Kaleidoscope - Countdown To METAby Deepa Gahlot February 12 2016, 5:24 pm Estimated Reading Time: 3 mins, 4 secs
The Mahindra Excellence in Theatre Awards, the only event of its kind in the country, at which the best of Indian Theatre is awarded, following a festival of the shortlisted plays. About three hundred plays from all over the country are entered, out of which ten are selected and staged in Delhi, and a jury selects winners in 13 categories.
This year’s shortlist has just been announced and three of the top ten are from Mumbai, plays that have made waves already—Akash Khurana’s A Friend’s Story, Kaizad Kotwal’s Agnes of God and Faezeh Jalali’s 7/7/07.
To rewind a bit, these awards were instituted in 2016, and entries were invited after being recommended by a panel of theatre people and critics from various cities. To begin with, the entries were from the major metros and in Hindi and English only—and they were judged by a panel of eminent theatre professionals. Two plays were invited from each city one in the Established and the other in the Emerging Category; for the winners there were fairly generous cash prizes too.
The second year, it was decided to include plays from all over the country in any language. The procedure for selections had to change as well. It was not possible to find people in every play producing centre, who would have seen every play and could recommend the best. So it was decided to invite entries from all over the country, throwing open the competition to all. If a group could not afford to shoot their plays, the META organizers offered to pay. All efforts were made to get as many entries from as many places as possible. A selection committee would then watch all the entries, nominate the best, so that the jury could pick the winners.

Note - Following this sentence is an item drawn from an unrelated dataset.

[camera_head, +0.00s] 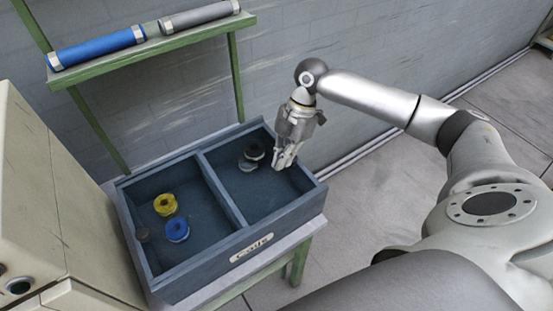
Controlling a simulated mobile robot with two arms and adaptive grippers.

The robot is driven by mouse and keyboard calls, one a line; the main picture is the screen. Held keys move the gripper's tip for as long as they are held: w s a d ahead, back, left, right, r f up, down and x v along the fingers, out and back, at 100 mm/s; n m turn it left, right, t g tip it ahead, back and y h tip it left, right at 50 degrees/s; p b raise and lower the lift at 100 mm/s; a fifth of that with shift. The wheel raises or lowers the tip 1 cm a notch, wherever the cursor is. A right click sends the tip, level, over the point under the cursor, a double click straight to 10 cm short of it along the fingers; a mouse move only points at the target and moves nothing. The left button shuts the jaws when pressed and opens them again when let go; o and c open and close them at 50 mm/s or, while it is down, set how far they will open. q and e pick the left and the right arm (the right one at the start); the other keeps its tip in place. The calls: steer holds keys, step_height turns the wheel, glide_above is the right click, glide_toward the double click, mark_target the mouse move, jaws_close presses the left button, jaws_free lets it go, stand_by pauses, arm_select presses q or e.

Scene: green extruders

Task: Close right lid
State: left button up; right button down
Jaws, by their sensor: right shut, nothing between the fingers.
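A blue-grey box (236,220) with two compartments stands on a green-legged table, and a label on its front reads something like "Coils". No lid shows over either compartment; both are open from above. I cannot make out a separate right lid. My right gripper (284,164) points down over the right compartment near its back right side, with its fingers shut and empty. A black coil (253,150) lies just left of the fingers, in that compartment. The left compartment holds a yellow coil (165,204) and a blue coil (177,230). My left gripper is out of view.
A green shelf (160,45) above the box carries a blue tube (95,48) and a grey tube (199,17). A beige machine (50,190) stands close to the box's left. A grey brick wall is behind. Floor is clear to the right.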

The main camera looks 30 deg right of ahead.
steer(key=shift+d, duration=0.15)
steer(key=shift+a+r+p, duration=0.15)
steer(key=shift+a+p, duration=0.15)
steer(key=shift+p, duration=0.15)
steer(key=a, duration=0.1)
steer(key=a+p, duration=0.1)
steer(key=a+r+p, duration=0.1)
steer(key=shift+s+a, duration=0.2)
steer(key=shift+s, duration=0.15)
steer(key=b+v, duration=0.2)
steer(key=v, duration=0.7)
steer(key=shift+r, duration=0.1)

The problem is that watching a play on DVD is not the best way of deciding on its merits—how the DVDs looked depend on the expertise of the cameraman and editor. Yet another problem is that the actors and technicians were to be nominated from the plays that made it to the final ten on the basis of overall excellence, originality and so on. But what to do if a great performance pops up in a mediocre play, or a trashy play has a great set? No way of getting round that.
In terms of quality, contemporary subjects and —entries from Mumbai and Pune far outstrip the rest. Delhi can get the funding to mount lavish productions but with far less resources, Mumbai comes up with fine productions by groups like Akvarious, Arpana, Aranya and others. The quality of the performances in Mumbai plays—even the ones that didn't make it to the shortlist is of a high standard.
Some fine productions come in from Kerala, Kolkata, Bangalore and Assam, but in terms of subjects, most of them are still in the grip of the epics, folk tales, or the classics. Many plays from regional centres are high on enthusiasm but are staged sitcoms on shabby box-sets.
Still, over the last decade, there has been a huge improvement in the quality of plays that make it to the top ten. Apart from the three plays from Mumbai, the list includes: After Death – A Spiritual Journey directed by Vikram Mohan (Delhi), Akshayambara by Dramanon (Bangalore), Balcony by Sasidharan Naduvil (Kozhikode) Haoai (The Eleventh Planet) by Goutam Halder (Kolkata), Kugaimaravaacikal by Dr. S. Murugabhoopathy (Kovilpatty), Main Hun Yusuf Aur Yeh Hai Mera Bhai by Mohit Takalkar (Pune), The Cabinet of Dr. Caligari by Deepan Sivaraman (Delhi).
This year, it will be a hard-fought battle for the prizes!